[START]

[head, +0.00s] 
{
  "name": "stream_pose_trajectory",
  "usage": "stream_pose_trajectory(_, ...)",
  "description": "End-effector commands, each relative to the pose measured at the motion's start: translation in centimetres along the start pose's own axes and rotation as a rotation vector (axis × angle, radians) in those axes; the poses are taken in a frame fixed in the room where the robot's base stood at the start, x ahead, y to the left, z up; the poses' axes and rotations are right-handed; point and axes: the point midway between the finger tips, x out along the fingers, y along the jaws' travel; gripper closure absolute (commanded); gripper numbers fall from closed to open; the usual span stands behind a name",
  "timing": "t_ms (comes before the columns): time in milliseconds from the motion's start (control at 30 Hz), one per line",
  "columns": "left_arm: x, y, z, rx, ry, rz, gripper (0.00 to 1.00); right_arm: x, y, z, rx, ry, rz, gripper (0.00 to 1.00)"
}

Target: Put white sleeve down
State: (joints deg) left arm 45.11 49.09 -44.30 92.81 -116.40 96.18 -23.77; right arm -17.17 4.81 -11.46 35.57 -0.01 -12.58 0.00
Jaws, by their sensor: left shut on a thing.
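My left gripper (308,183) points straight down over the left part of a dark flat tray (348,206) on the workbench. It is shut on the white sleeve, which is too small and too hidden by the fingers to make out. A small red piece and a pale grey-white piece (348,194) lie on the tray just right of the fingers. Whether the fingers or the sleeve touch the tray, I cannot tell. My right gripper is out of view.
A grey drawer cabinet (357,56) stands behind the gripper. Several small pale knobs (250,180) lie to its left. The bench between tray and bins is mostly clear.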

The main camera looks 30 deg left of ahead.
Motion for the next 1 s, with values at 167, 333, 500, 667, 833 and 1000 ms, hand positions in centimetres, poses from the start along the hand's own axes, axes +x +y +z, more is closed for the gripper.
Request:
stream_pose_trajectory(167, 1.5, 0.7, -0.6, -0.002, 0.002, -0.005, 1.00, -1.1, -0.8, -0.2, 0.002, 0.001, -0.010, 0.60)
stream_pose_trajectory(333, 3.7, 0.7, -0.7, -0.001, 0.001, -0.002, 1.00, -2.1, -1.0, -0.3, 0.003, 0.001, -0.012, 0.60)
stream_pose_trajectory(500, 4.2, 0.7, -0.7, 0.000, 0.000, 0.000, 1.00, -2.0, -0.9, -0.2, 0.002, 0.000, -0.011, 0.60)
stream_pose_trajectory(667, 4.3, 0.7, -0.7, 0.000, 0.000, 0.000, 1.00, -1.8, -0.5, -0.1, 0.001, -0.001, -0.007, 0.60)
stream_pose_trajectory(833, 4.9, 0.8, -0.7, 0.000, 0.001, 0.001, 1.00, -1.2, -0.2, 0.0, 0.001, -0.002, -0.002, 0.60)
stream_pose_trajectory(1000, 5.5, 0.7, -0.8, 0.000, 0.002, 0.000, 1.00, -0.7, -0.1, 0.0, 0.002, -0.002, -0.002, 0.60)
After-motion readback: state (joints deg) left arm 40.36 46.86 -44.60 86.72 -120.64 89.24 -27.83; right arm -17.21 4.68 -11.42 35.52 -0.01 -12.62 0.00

[END]

# [TO DO]
Extract all of the data above without altering anything.

# [ANSWER TO THE PROBLEM]
[head, +0.00s] 
{
  "name": "stream_pose_trajectory",
  "usage": "stream_pose_trajectory(_, ...)",
  "description": "End-effector commands, each relative to the pose measured at the motion's start: translation in centimetres along the start pose's own axes and rotation as a rotation vector (axis × angle, radians) in those axes; the poses are taken in a frame fixed in the room where the robot's base stood at the start, x ahead, y to the left, z up; the poses' axes and rotations are right-handed; point and axes: the point midway between the finger tips, x out along the fingers, y along the jaws' travel; gripper closure absolute (commanded); gripper numbers fall from closed to open; the usual span stands behind a name",
  "timing": "t_ms (comes before the columns): time in milliseconds from the motion's start (control at 30 Hz), one per line",
  "columns": "left_arm: x, y, z, rx, ry, rz, gripper (0.00 to 1.00); right_arm: x, y, z, rx, ry, rz, gripper (0.00 to 1.00)"
}

Target: Put white sleeve down
State: (joints deg) left arm 45.11 49.09 -44.30 92.81 -116.40 96.18 -23.77; right arm -17.17 4.81 -11.46 35.57 -0.01 -12.58 0.00
Jaws, by their sensor: left shut on a thing.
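My left gripper (308,183) points straight down over the left part of a dark flat tray (348,206) on the workbench. It is shut on the white sleeve, which is too small and too hidden by the fingers to make out. A small red piece and a pale grey-white piece (348,194) lie on the tray just right of the fingers. Whether the fingers or the sleeve touch the tray, I cannot tell. My right gripper is out of view.
A grey drawer cabinet (357,56) stands behind the gripper. Several small pale knobs (250,180) lie to its left. The bench between tray and bins is mostly clear.

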The main camera looks 30 deg left of ahead.
Motion for the next 1 s, with values at 167, 333, 500, 667, 833 and 1000 ms, hand positions in centimetres, poses from the start along the hand's own axes, axes +x +y +z, more is closed for the gripper.
Request:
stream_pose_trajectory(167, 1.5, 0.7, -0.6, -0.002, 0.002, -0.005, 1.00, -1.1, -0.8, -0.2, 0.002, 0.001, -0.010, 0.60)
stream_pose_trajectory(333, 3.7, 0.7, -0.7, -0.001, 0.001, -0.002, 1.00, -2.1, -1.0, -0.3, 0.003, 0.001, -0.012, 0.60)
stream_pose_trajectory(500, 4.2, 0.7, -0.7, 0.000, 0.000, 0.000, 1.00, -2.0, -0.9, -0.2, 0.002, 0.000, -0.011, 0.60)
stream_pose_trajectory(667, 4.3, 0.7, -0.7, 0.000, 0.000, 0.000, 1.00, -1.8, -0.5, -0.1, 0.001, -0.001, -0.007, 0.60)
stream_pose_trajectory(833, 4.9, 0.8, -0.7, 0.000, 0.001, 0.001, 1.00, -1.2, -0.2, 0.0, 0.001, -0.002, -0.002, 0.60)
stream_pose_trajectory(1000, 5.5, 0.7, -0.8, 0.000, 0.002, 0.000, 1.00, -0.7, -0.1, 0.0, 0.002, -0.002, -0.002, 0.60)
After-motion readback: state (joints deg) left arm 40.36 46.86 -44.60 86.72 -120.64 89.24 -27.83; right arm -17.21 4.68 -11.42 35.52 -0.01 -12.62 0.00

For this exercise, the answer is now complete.